In the 1930s, as British writers came to dominate the spy novel genre, Hitchcock practically invented the spy film as we now know it.  The Man Who Knew Too Much, The 39 Steps, Sabotage and The Secret Agent were all very successful movies.  The 39 Steps was originally a WW1 invasion-paranoia story by John Buchan, reworked in the 30s for an audience anticipating another war with Germany.  Sabotage is based on Joseph Conrad’s classic novel, itself inspired by the theories and intrigue surrounding the 1894 explosion in Greenwich park.  The Secret Agent is an adaptation of Somerset Maugham‘s Ashenden spy stories.  Buchan and Maugham both worked for the British government in WW1 in propaganda and intelligence roles.

After moving to Hollywood around the start of WW2, Hitchcock continued to prove himself the world’s most adept thriller film director.  While most of his films in the first 20 years or so of his US career were psychological thrillers rather than spy stories, he did return to the spook genre as the Cold War reached its peak.  In 1959 he made North by Northwest, the first film to mention the CIA by name.  This was followed by Torn Curtain and Topaz, the latter in particular being an uncannily accurate portrayal of events surrounding the Cuban Missile Crisis.

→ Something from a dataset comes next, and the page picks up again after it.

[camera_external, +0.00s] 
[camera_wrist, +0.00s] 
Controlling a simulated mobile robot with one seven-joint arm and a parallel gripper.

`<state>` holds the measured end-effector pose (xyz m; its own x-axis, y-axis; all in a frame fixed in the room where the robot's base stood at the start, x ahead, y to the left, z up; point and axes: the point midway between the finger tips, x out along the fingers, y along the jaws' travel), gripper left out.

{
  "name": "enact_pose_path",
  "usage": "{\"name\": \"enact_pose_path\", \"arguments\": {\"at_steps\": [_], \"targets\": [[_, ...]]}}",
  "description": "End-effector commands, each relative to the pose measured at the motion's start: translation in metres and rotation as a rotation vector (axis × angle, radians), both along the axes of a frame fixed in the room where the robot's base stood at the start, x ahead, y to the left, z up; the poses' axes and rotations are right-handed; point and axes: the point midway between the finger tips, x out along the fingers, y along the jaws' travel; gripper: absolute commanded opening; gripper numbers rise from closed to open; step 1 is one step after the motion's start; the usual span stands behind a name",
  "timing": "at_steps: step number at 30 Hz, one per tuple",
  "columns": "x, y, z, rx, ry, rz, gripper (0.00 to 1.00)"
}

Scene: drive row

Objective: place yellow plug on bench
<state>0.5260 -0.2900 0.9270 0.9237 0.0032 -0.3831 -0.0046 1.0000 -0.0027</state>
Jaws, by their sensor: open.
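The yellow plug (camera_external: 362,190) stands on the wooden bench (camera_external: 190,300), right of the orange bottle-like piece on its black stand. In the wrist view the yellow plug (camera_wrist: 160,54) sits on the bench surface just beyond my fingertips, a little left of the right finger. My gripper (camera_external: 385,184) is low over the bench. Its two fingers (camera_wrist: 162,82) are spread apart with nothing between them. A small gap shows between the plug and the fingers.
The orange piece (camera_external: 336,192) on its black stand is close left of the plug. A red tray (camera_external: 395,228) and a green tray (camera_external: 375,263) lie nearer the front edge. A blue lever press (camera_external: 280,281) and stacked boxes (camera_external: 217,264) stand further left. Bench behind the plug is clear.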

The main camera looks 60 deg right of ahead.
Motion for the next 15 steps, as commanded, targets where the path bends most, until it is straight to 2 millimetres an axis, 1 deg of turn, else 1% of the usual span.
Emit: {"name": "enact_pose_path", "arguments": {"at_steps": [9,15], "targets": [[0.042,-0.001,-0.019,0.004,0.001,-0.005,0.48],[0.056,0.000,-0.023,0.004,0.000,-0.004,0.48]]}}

Hitchcock died in 1980, in the middle of working on yet another spy thriller that will likely never be finished.  His legacy as one of the great filmmakers of all time has recently been tarnished with the portraits offered in film and TV biopics.  That Hitchcock was a voyeuristic man who likes putting beautiful women in front of a camera and then killing them should come as no surprise to anyone, and if anything the success of his films shows that he was right to believe that many people are captivated by such images.

Documents

In response to a recent FOIA request the FBI released a file on Hitchcock that shows that the FBI intervened in the production of a Hitchcock TV thriller to have an FBI agent character in a minor role written out of the script.  While the show was being shot a line was inserted that made it clear that a private detective character was ex-FBI and so the Feds also had one of their informants involved in the show’s production try to have this removed from the final edit.  In the end this was unsuccessful, but the FBI’s review of the show says that ultimately the portrayal was ‘unobjectionable’.  You can download the file here (PDF, 25.1MB).

This is not the complete FBI record on Hitchcock, and indeed the FBI should have found other records mentioning Hitchcock when they searched their database, such their files on Ray Bradbury and Ted Kennedy.